Although the average price per hectare across the whole market dropped slightly from 2015 levels, this  was due to significant changes in the market share by region, with nearly 80% of all property sold north of the Forth-Clyde canal.   Demand for UK grown timber improved over the year with the prospect of further rises as ambitious new build and low carbon targets filter through, which will give the domestic timber industry a boost. Meanwhile both UK and Scottish Governments have ambitious tree planting targets, supported by attractive grant packages providing clear opportunities for investors to create new productive forests.

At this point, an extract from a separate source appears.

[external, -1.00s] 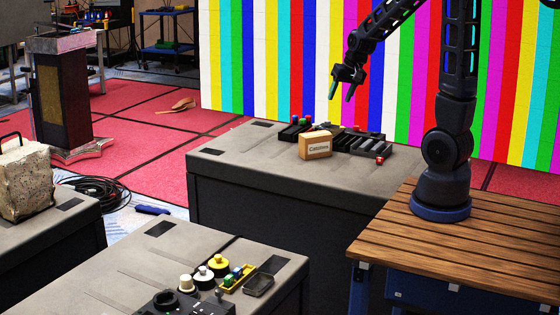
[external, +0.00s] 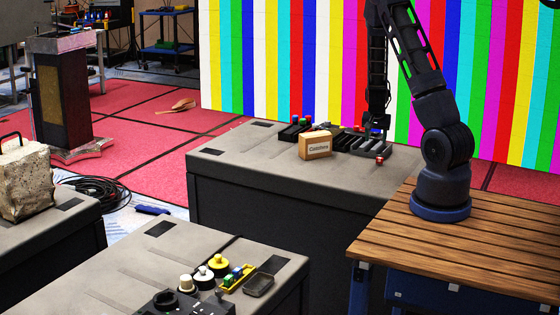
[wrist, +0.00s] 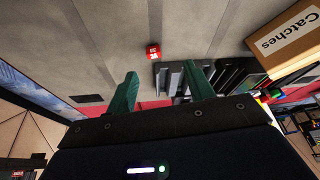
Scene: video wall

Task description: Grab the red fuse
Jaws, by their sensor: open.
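A small red piece (external: 380,160), which looks like the red fuse, lies on the grey case top at the right of the black slotted tray (external: 372,147). In the wrist view the red piece (wrist: 153,51) shows light marks on its side and sits beyond my fingertips, between their lines. My gripper (external: 376,134) points down over the tray's right part, close to the red piece. The wrist view shows my gripper (wrist: 163,78) with its green fingers spread and nothing between them. The gap from fingers to fuse is hard to judge.
A cardboard box (external: 316,146) labelled Catches stands left of the tray. Other coloured parts (external: 301,120), red among them, are behind it. The case top (external: 235,160) is clear at the left and front. A striped video wall (external: 290,60) rises behind.

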These are among the findings of new research by Savills and Scottish Woodlands. Speaking at the launch of their joint report, Spotlight on the UK Forestry Market, James Adamson, Savills Head of Forestry Investment UK said:  "Investors are increasingly seeking multi-purpose investments, ones that hedge against uncertainty and provide a long term home for capital.  Although UK timber markets will fluctuate from year-to-year,  the prospect of a longer term upward trend in timber pricing structures is very real, making us confident in the future of forestry as an asset.  The UK forestry market has  continued to demonstrate strong performance and remains a highly desirable alternative asset class.

"High-yield class, well-managed commercial spruce forests with good access to timber markets will remain in strong demand, and offer an excellent long term investment option. Looking towards a post-Brexit-world, a revision of EU timber trade regulations could enable UK forest products to be used more widely in construction.  Our research suggests plantation values will rise over the medium term, albeit at a slightly slower pace and we forecast 32% growth in forest values over the next five years, with scope for further growth if timber prices rise above expectation".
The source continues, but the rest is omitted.